Supplied entries

## BEGIN

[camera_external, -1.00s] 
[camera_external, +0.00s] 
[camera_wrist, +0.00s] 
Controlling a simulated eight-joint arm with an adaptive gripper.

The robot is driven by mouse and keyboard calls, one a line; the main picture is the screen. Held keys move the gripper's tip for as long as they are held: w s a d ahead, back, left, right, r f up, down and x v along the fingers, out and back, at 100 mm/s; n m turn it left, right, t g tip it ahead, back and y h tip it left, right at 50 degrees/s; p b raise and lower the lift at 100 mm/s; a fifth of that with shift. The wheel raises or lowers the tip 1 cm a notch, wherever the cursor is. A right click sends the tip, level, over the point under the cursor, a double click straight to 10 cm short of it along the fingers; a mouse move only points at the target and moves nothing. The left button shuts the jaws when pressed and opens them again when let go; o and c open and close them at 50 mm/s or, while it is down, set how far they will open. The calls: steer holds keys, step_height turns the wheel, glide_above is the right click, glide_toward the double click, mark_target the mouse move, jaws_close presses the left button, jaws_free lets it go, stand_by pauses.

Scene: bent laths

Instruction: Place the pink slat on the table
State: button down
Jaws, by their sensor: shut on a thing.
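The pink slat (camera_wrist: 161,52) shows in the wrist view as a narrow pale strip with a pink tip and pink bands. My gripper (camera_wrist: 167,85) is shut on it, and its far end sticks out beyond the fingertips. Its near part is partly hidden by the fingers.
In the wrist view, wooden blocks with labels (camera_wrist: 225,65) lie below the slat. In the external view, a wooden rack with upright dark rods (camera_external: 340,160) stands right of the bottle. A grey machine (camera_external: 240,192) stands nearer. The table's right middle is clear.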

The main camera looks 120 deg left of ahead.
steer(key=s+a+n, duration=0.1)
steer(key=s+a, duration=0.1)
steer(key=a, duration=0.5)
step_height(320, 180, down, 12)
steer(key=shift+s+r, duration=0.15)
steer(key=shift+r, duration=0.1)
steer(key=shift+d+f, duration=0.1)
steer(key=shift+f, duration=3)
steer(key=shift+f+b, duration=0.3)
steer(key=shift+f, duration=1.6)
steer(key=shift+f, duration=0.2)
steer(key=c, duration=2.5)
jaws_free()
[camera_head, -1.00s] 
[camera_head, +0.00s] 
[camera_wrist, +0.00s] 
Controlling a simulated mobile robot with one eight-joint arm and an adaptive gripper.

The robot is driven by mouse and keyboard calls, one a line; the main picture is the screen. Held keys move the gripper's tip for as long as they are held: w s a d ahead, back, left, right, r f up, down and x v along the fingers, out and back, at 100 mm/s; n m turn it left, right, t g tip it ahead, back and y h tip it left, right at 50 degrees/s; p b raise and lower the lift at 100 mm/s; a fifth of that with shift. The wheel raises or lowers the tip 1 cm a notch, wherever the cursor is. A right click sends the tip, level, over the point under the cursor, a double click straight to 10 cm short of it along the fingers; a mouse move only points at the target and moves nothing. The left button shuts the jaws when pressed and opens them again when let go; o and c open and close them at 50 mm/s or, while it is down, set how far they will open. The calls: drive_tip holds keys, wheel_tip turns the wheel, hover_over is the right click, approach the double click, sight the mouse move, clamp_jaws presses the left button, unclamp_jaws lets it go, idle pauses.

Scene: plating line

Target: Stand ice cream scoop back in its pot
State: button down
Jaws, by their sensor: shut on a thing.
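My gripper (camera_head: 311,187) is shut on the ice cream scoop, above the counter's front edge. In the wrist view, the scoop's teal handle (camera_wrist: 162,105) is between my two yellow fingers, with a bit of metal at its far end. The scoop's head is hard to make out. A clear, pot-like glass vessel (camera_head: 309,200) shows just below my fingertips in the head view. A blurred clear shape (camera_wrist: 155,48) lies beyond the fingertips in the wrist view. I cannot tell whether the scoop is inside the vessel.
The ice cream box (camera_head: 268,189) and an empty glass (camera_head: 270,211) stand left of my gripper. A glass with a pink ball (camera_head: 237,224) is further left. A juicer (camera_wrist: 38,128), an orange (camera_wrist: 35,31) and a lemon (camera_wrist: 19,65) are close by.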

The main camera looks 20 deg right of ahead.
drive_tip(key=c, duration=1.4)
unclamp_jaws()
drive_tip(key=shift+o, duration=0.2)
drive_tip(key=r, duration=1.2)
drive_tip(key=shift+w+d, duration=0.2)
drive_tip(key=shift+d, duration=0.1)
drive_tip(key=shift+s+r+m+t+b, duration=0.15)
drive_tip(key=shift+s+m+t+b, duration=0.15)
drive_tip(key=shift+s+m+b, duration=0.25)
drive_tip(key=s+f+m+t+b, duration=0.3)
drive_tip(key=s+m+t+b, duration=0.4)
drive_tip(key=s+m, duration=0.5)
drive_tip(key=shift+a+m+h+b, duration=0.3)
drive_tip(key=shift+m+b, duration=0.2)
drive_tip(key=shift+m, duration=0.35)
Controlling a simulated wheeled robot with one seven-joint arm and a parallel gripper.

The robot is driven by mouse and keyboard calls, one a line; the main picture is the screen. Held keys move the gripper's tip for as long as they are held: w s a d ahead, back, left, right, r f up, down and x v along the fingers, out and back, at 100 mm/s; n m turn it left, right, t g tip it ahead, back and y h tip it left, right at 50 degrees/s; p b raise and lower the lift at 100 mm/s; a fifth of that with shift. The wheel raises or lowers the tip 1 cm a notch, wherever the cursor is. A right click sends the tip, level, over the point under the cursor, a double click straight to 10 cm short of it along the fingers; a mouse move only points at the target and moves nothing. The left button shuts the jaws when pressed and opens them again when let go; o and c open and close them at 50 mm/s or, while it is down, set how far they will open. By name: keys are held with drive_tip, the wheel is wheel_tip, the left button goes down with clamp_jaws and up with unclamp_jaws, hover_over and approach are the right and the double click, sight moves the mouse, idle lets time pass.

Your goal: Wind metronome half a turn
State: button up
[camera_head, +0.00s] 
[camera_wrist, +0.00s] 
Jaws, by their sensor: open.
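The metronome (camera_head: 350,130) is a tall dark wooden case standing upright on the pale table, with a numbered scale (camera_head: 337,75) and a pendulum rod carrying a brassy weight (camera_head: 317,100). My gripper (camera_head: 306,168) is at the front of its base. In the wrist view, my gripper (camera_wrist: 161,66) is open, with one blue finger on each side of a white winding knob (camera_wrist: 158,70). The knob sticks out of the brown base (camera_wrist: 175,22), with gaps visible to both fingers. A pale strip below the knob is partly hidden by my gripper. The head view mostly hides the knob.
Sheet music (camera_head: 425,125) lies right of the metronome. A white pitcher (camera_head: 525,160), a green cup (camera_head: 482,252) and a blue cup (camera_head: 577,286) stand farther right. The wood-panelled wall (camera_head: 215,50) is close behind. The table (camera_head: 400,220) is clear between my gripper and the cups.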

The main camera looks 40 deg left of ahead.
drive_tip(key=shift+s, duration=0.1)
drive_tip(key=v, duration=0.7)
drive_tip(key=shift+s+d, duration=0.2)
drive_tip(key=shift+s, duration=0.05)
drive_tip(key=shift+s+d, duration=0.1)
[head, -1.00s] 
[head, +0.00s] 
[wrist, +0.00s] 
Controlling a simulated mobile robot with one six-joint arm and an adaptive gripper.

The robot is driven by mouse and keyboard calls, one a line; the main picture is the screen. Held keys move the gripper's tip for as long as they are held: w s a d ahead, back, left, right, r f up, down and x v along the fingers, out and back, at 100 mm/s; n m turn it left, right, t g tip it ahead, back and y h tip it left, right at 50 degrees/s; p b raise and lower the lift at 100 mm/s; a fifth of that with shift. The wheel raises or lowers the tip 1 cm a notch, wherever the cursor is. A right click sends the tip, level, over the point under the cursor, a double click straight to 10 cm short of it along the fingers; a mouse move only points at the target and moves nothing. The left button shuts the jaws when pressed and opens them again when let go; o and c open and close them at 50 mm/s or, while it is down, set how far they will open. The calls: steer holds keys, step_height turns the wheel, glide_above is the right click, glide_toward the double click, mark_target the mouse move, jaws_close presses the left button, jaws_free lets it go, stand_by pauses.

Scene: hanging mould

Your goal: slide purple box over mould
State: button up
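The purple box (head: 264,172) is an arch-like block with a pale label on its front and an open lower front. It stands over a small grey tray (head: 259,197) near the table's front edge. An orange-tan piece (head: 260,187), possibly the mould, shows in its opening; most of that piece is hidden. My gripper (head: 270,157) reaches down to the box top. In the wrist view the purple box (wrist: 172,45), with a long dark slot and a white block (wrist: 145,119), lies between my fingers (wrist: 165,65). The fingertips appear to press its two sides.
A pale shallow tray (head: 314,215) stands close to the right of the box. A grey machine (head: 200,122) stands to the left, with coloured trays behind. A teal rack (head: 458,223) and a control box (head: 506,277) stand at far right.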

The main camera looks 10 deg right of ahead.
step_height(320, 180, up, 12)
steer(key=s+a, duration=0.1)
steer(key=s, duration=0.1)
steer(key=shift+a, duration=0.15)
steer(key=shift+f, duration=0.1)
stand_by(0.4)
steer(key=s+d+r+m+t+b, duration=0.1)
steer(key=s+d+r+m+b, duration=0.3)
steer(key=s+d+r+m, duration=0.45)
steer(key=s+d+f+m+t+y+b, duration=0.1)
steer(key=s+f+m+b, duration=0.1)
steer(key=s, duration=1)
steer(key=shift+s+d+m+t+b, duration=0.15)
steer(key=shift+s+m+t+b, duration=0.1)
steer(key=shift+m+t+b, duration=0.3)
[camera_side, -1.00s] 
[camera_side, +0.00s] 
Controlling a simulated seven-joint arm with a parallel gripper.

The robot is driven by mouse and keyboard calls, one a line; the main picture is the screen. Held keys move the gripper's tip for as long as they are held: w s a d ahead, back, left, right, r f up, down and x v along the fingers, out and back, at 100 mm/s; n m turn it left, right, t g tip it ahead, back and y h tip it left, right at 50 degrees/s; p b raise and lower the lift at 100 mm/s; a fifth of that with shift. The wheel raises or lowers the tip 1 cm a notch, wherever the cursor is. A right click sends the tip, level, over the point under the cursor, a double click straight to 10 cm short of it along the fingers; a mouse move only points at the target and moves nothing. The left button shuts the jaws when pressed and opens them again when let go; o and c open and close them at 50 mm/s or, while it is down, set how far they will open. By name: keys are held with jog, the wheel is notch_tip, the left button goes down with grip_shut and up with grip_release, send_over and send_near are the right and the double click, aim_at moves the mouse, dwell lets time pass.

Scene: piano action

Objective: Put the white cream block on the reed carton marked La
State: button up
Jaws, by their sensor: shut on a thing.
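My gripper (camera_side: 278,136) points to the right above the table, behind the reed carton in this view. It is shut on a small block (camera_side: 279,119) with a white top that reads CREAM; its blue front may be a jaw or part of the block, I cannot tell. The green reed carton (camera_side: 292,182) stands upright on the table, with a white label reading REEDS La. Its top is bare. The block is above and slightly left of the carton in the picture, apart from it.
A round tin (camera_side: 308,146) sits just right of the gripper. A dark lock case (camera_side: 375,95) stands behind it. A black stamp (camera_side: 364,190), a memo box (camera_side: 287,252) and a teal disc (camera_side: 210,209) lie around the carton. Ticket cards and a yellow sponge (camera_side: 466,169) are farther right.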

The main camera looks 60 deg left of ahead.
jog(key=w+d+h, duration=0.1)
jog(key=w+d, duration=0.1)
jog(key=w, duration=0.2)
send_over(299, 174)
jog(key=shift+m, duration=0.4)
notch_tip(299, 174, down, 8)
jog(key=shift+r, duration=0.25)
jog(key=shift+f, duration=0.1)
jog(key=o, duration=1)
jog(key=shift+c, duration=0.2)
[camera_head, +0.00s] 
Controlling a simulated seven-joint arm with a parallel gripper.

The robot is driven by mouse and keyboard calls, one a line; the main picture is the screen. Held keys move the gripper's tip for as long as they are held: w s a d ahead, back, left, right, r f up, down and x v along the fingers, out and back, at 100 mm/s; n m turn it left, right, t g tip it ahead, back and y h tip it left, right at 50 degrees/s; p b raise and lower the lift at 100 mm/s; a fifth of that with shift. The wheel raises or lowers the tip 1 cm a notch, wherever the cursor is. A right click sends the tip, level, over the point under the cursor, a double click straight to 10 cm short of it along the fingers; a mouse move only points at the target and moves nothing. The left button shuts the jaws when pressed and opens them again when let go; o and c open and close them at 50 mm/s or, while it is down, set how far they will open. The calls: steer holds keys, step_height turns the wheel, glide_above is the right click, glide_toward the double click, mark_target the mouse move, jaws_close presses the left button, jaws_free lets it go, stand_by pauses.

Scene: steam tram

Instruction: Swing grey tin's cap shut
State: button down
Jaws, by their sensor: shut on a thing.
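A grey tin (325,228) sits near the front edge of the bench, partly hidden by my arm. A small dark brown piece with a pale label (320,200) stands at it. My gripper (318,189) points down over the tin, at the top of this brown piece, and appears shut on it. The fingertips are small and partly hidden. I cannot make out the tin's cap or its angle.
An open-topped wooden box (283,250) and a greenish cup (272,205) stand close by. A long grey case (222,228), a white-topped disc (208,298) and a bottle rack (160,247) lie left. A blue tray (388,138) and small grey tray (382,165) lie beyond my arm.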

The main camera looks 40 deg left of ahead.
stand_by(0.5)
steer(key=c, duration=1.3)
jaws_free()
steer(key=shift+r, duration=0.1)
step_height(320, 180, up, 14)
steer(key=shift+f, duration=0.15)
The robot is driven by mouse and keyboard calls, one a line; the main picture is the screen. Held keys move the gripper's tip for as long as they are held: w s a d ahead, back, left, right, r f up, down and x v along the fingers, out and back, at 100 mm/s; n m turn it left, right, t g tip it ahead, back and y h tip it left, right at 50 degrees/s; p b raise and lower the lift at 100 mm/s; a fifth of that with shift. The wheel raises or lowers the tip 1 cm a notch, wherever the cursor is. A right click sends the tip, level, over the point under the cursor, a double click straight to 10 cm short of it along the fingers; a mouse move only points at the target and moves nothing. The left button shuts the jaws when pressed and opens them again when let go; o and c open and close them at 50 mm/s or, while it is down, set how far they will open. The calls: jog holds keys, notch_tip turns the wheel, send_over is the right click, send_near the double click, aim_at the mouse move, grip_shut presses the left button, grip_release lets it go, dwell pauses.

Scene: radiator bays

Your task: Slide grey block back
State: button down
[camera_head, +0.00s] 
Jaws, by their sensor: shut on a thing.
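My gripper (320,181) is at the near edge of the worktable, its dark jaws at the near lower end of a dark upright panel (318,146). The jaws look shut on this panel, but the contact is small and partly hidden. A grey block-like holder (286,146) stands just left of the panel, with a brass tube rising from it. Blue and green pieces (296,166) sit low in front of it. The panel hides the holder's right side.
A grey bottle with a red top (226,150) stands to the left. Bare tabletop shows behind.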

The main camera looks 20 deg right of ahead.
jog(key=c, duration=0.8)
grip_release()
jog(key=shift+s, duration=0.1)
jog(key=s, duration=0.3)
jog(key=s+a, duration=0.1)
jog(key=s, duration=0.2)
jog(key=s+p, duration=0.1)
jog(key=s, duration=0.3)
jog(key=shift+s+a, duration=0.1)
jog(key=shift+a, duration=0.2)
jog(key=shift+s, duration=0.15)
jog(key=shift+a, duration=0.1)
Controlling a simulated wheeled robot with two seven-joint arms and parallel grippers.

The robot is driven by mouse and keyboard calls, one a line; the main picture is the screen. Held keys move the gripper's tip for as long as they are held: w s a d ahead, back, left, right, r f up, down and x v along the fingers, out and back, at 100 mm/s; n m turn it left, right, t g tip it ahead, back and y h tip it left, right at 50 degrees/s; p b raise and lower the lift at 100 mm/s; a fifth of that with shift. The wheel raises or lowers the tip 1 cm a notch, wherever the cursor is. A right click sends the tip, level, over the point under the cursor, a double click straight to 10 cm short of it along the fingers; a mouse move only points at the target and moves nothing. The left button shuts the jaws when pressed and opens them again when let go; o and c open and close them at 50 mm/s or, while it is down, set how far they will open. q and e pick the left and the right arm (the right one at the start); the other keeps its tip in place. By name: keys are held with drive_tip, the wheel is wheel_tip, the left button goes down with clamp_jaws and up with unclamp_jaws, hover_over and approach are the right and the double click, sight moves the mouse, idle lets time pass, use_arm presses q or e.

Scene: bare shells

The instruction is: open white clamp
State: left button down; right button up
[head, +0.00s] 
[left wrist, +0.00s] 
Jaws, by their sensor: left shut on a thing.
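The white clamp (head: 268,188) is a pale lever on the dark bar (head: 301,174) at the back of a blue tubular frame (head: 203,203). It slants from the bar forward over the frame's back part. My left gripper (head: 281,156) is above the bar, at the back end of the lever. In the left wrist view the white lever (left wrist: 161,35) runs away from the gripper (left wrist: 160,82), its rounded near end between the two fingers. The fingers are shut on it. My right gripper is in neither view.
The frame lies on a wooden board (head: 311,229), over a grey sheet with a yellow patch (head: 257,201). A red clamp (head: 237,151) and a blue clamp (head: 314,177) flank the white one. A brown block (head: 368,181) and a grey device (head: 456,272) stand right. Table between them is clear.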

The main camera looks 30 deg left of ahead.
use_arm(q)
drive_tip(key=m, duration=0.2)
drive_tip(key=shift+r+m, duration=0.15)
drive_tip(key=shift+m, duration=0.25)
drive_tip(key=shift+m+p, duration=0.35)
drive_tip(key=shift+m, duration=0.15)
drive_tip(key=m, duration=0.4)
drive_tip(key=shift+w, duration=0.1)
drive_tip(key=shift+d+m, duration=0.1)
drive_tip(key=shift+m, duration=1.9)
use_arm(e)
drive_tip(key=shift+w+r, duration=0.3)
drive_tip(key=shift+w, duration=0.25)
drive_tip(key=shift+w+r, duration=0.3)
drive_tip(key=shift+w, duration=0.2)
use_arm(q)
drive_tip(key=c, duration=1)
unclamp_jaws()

## END

Required task
Copy the records above exactly, from the first line through the line containing "Controlling a simulated eight-joint", and include nothing else.

Reply to the exercise
[camera_external, -1.00s] 
[camera_external, +0.00s] 
[camera_wrist, +0.00s] 
Controlling a simulated eight-joint arm with an adaptive gripper.

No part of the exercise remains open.